Das ist jetzt acht Jahre her. Ich bin überrascht, dass dieses Thema immer wieder aufkommt (lacht).
Das wird es noch lange …
Mich verfolgt diese 117. Minute nicht. Ich hatte und habe ein gutes Verhältnis mit Köbi Kuhn. Viel zu gut, als dass ich ihn nun fragen würde, warum er mich rausnahm. Ich wollte nie eine Antwort auf diese Frage und ich werfe Köbi nichts vor! Aber klar, wenn wir unter Kollegen diskutieren, dann ist diese Auswechslung manchmal ein Thema.
Werden Sie dann auch gefragt: «Wohin hättest du den Elfmeter geschossen?»
Ich gehe primär einmal davon aus, dass er reingegangen wäre. Wohin, weiss ich nicht. Nur: Wäre ich der erste oder der fünfte Schütze gewesen?
Zu Ihnen persönlich: Sie sind jetzt seit gut einem Jahr Sportdirektor beim FC Luzern. Was war stressiger, dieses eine Jahr oder die vier Jahre beim FC Basel als Stürmer?
Das Jahr in Luzern.
Haben Sie sich die Arbeit so vorgestellt bei Ihrer Unterschrift?
Vieles schon. Aber ich dachte auch, vieles sei einfacher. Ich wurde von zwei, drei Dingen überrascht. Ich kann und will noch viel lernen.

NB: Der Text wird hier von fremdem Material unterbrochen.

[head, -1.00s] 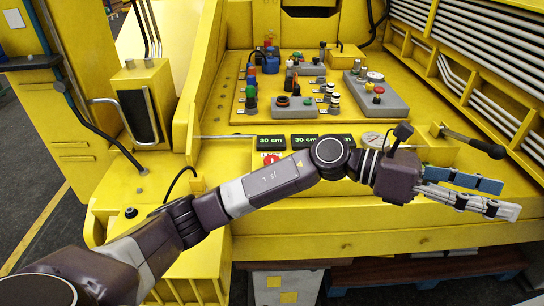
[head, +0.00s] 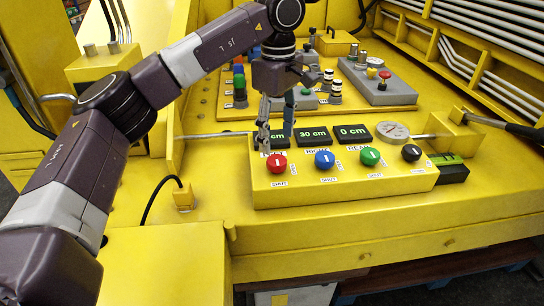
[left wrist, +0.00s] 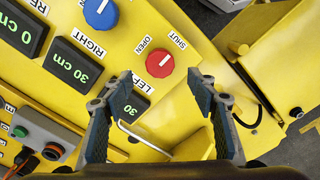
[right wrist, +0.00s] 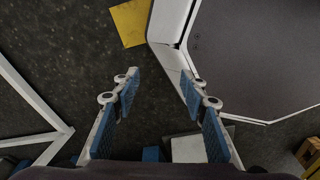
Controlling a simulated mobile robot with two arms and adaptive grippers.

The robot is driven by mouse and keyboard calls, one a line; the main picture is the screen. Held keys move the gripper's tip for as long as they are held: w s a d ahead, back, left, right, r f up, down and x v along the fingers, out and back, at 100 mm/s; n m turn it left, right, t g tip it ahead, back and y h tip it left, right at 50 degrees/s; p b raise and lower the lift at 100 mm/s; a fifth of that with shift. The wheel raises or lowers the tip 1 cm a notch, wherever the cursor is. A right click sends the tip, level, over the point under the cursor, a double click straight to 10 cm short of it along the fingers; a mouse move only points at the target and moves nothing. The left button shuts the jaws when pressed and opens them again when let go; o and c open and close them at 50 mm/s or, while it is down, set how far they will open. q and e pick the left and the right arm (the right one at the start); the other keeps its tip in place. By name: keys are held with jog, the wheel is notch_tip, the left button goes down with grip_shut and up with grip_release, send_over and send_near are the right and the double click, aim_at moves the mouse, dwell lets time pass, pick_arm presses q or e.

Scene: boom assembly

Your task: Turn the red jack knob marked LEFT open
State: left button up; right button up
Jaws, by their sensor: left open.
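The red knob (head: 277,163) is the leftmost on the yellow control box (head: 330,185), below a display partly hidden by my left gripper (head: 275,136). That gripper points down, open and empty, just behind the knob in the head view. In the left wrist view the red knob (left wrist: 160,65) shows between and just beyond the open fingertips (left wrist: 160,80). Its SHUT, OPEN and LEFT labels are around it, and a display (left wrist: 125,104) reads 30 cm. Contact with the knob is not visible. My right gripper (right wrist: 158,78) is open and empty over dark floor.
To the right on the box are a blue knob (head: 325,159), a green knob (head: 370,156), a black knob (head: 411,153) and a gauge (head: 392,131). A panel with a grey switch box (head: 385,90) lies behind. A cable socket (head: 183,197) is at left.

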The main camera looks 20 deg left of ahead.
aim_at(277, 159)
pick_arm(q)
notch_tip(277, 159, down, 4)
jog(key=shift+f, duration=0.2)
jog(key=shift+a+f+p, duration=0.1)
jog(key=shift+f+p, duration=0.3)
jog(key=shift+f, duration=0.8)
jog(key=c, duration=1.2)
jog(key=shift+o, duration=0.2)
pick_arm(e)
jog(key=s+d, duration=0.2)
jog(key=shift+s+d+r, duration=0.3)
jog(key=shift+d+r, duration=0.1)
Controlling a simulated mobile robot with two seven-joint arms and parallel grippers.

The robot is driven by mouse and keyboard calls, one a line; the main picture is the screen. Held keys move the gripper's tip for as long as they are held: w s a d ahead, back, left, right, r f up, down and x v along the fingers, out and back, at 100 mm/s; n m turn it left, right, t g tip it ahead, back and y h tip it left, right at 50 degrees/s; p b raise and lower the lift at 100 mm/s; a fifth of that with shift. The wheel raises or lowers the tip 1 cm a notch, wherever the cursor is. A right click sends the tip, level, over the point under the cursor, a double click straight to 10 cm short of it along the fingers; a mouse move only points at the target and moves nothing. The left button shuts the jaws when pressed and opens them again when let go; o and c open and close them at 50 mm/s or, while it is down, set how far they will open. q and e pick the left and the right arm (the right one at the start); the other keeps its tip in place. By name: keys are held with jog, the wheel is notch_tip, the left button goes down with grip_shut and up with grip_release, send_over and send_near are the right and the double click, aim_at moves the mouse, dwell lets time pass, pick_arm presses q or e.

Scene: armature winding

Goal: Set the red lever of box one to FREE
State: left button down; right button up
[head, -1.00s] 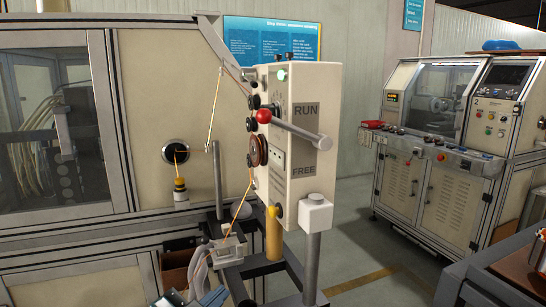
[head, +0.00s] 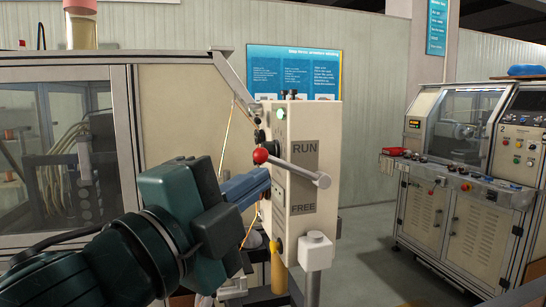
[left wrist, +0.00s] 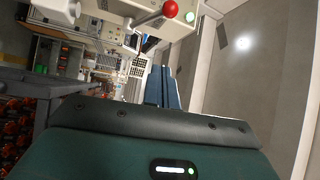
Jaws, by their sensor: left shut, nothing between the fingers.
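The red lever, a red ball knob (head: 260,155) on a grey metal bar (head: 300,172), sits on the side of the white control box (head: 300,135). The bar slopes slightly down to the right, between the RUN label (head: 304,147) and the FREE label (head: 303,209). My left gripper (head: 264,185) is shut and empty. Its blue fingers point at the box just below the red ball and appear apart from it; exact depth is unclear. In the left wrist view, the shut fingers (left wrist: 165,88) show below the red ball (left wrist: 170,9). My right gripper is not in view.
A green lamp (head: 281,114) is lit on the box. A yellow handle (head: 278,268) and a white-capped post (head: 316,250) stand below. A glazed machine cabinet (head: 185,100) is behind on the left. A second machine (head: 450,215) stands at right across open floor.

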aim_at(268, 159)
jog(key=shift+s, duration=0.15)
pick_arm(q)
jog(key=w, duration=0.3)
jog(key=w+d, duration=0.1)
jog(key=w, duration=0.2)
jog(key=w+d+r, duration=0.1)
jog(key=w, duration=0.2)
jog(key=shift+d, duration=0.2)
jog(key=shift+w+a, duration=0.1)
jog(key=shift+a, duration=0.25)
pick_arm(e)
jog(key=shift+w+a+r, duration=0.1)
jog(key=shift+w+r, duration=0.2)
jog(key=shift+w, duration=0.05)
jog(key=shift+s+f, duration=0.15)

Ich glaube nicht, dass man nach 14 Monaten sagen kann: Ich bin der perfekte Sportdirektor.
Können Sie konkreter werden?
Ich ging davon aus, dass ein Fussballteam viele Dinge selbst regelt. Dass die Selbstständigkeit grösser ist. Ich muss lernen, mehr in den Dialog zu gehen. Ich muss den Trainerstab noch mehr unterstützen. In dieser Konstellation sind wir beim FC Luzern alle neu. Carlos Bernegger als Trainer, Remo Gaugler als Scout, Andy Egli als Nachwuchs-Chef und ich als Sportdirektor. Wir mussten uns suchen und finden. In Anbetracht, dass wir alle neu waren, denke ich, haben wir die Aufgabe sehr ordentlich gelöst. Nun können wir im neuen Jahr viele Dinge angehen und wissen, wie der Laden läuft.
Luzern hat sich innert eines Jahres vom achten auf den vierten Platz verbessert. Trotzdem herrscht häufig von aussen erzeugte Unruhe. Warum?

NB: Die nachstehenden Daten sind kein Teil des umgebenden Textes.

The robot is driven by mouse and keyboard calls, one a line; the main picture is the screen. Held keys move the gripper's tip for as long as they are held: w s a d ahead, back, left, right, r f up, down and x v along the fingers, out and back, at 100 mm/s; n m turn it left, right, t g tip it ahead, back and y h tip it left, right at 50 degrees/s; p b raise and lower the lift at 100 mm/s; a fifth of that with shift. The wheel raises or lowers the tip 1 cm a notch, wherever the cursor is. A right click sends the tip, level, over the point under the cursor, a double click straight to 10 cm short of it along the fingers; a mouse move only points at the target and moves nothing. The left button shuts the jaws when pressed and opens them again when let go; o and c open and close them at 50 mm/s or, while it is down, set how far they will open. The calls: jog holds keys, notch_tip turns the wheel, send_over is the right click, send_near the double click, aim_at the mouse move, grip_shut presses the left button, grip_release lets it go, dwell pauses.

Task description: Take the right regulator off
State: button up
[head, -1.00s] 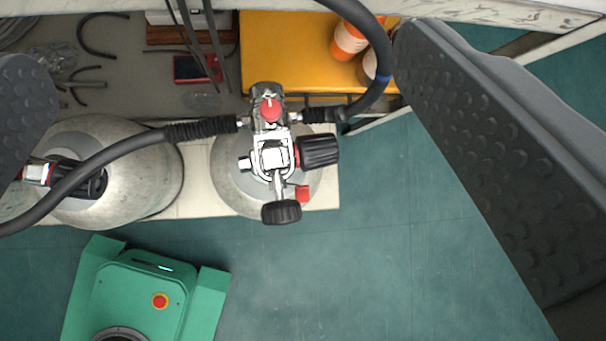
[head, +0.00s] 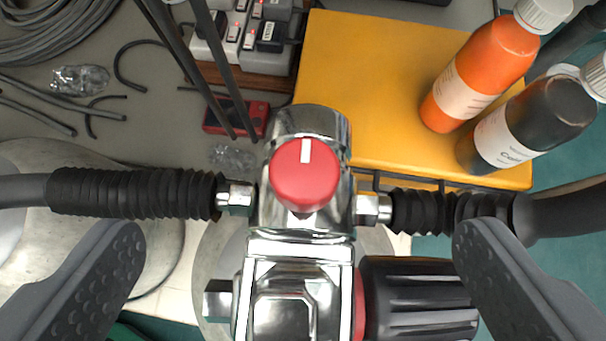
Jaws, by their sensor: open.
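The right regulator (head: 300,300) is a chrome body with a red knob (head: 304,173) that bears a white mark. It sits on the top of a grey cylinder (head: 212,270), mostly hidden below it. A black ribbed handwheel (head: 415,300) is on its right side. Black hoses with ribbed sleeves join it at the left (head: 140,193) and right (head: 450,210). My gripper (head: 290,265) is open, with one dark finger on each side of the regulator. I see no contact; the right finger overlaps the handwheel's edge in the picture.
A yellow case (head: 370,75) stands behind, with an orange bottle (head: 480,70) and a dark bottle (head: 530,125) on its right part. Thin dark rods (head: 220,70) slant down at the upper left. A red device (head: 235,117), cables and another cylinder (head: 90,190) lie left.

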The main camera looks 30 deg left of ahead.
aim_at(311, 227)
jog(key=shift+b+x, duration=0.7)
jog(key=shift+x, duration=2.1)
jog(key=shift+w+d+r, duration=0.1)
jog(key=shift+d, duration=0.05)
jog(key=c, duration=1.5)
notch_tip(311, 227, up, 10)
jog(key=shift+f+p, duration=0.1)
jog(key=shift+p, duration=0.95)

Es kommt nicht bei allen gut an, wenn neue Leute Veränderungen anstreben, Ideen einbringen und damit gleichzeitig Menschen aus ihrer Komfortzone holen. Es gibt rund um den FCL Leute, die finden es lustig, wenn der FCL nicht erfolgreich ist – und hinten den Kulissen tun sie sogar alles dafür.
Eine Geschichte, die Sie enttäuschte, ist der Streit um die Cupfinal-Prämien.
Enttäuscht ist der falsche Ausdruck. Beim FC Basel, oder allgemein bei jenen Vereinen, bei denen ich spielte während meiner Karriere, war die Thematik vor einem Cupfinal nie: ‹Was bekomme ich an Prämien nach einer 0:2-Niederlage?› Wenn wir in den Cupfinal gingen, dann um ihn zu gewinnen. Silber interessiert niemanden. Es ging in Luzern nur um die Final-Prämien, nie um die Halbfinal-Prämien, wie kolportiert wurde. Diese waren bereits mit den Dezember-Löhnen überwiesen worden.
Sie haben zu Beginn fünf stilprägende Mannschaften genannt. Welchen Stil soll Luzern in Zukunft verkörpern?
Jeder Verein braucht eine eigene Identität. Falsch liegt, wer nur versucht, andere zu kopieren. Nach dem Verhindern des Abstiegs vor einem Jahr und dem Vorstoss auf Rang 4 kann man sagen: Der FCL hat seinen eigenen, offensiven Spielstil entwickelt. Der FCL war bestrebt, jedes Spiel zu gewinnen. Wir gehen – und das ist ein Kompliment an den Trainer – nach Basel, um zu gewinnen, nicht um Beton zu mischen.